On ℂ, the inverse DFT matrix is a scaled conjugate transpose of the DFT matrix:

F⁻¹ = (1/n) • Fᴴ.

theorem Proofs.Fft.conjTranspose_dft_mul_dft (n : ℕ) (hn : n ≠ 0) : (dftMatrix n).conjTranspose * dftMatrix n = ↑n • 1

Orthogonality identity (unitary form): Fᴴ * F = n • 1.

Equivalently, the DFT columns form an orthogonal basis with squared norm n.
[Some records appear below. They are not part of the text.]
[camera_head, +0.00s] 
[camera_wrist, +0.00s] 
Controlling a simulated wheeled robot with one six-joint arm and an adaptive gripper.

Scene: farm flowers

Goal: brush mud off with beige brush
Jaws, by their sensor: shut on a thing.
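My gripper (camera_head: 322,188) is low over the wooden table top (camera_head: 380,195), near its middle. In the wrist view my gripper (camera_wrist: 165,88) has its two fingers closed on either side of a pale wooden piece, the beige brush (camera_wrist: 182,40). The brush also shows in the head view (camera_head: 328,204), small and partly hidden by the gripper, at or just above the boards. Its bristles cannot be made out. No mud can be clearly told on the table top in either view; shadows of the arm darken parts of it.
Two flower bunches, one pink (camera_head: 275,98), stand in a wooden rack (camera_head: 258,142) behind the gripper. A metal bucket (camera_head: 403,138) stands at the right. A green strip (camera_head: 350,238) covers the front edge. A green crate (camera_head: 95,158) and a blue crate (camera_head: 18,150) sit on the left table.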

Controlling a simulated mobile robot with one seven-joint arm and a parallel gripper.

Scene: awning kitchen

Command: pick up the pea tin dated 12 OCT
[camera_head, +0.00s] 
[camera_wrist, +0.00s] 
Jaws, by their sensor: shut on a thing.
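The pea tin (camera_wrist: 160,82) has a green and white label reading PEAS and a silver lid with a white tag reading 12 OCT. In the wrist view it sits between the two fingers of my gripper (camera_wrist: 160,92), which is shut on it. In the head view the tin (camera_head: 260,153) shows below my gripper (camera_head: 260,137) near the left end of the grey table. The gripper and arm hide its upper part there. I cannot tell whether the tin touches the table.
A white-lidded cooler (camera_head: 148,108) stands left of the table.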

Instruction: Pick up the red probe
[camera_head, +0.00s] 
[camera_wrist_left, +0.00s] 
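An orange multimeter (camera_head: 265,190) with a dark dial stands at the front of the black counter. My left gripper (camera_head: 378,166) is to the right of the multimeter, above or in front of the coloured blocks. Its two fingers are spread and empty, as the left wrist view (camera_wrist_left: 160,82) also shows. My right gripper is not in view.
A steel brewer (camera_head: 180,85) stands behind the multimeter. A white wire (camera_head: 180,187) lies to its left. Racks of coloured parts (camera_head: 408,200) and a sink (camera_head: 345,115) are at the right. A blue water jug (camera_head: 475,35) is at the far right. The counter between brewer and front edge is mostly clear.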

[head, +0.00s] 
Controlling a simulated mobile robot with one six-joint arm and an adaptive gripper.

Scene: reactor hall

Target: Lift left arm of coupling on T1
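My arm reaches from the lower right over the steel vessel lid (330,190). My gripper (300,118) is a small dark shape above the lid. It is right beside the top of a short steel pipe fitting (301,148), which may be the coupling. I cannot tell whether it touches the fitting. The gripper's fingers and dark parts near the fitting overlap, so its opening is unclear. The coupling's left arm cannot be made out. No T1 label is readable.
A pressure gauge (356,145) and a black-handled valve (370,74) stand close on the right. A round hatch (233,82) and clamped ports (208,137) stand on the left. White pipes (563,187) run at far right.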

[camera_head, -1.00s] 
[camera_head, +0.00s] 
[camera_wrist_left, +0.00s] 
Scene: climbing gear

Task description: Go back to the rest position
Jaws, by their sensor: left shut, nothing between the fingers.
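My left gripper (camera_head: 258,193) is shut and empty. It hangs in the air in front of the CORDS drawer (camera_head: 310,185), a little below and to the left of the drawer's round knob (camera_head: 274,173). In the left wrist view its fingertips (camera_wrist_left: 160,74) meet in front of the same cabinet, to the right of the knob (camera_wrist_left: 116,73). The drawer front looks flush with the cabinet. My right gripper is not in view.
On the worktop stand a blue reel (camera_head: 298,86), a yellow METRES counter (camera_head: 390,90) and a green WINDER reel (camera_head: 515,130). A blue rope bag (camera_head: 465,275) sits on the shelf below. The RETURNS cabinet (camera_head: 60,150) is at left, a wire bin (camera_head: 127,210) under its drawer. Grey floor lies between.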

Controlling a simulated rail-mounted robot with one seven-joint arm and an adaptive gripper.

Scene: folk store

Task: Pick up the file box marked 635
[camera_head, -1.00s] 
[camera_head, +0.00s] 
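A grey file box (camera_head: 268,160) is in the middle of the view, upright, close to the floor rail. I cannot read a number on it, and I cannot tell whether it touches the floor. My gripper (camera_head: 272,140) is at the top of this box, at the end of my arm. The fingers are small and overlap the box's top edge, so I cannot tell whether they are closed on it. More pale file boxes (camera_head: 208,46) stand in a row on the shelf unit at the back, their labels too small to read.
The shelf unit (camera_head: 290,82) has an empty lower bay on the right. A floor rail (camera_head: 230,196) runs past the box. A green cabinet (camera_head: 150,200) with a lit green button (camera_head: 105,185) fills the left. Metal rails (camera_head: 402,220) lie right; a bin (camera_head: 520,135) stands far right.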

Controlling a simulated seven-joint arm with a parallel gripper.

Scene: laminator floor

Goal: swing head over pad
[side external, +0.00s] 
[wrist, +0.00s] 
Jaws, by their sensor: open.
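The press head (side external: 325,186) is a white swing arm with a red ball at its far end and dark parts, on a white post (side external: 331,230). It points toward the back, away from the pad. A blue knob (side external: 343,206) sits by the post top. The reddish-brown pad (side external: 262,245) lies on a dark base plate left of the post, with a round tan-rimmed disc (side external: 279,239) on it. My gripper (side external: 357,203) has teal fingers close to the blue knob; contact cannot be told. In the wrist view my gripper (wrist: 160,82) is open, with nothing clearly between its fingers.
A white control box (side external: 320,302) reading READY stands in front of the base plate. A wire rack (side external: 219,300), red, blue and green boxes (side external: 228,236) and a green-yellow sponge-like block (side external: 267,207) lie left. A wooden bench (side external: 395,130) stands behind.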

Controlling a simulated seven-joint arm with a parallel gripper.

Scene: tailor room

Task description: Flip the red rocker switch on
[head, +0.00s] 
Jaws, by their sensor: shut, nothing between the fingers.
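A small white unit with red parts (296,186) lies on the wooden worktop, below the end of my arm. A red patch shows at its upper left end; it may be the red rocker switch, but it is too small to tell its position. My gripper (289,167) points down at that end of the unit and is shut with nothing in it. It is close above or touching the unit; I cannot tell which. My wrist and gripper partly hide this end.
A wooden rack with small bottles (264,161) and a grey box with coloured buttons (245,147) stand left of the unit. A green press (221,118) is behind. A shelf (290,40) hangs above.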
theorem Proofs.Fft.dft_mul_idft (n : ℕ) (hn : n ≠ 0) : dftMatrix n * idftMatrix n = 1

Right-inverse form: DFT * IDFT = 1 (for n ≠ 0).

Vector form

noncomputable def Proofs.Fft.dft (n : ℕ) (x : Fin n → ℂ) : Fin n → ℂ

DFT as a linear operator on Fin n → ℂ.

noncomputable def Proofs.Fft.idft (n : ℕ) (x : Fin n → ℂ) : Fin n → ℂ

Inverse DFT as a linear operator on Fin n → ℂ.

theorem Proofs.Fft.idft_dft (n : ℕ) (hn : n ≠ 0) (x : Fin n → ℂ) : idft n (dft n x) = x

Vector inversion theorem: idft (dft x) = x, for n ≠ 0.

theorem Proofs.Fft.dft_idft (n : ℕ) (hn : n ≠ 0) (x : Fin n → ℂ) : dft n (idft n x) = x

Vector inversion theorem (other direction): dft (idft x) = x, for n ≠ 0.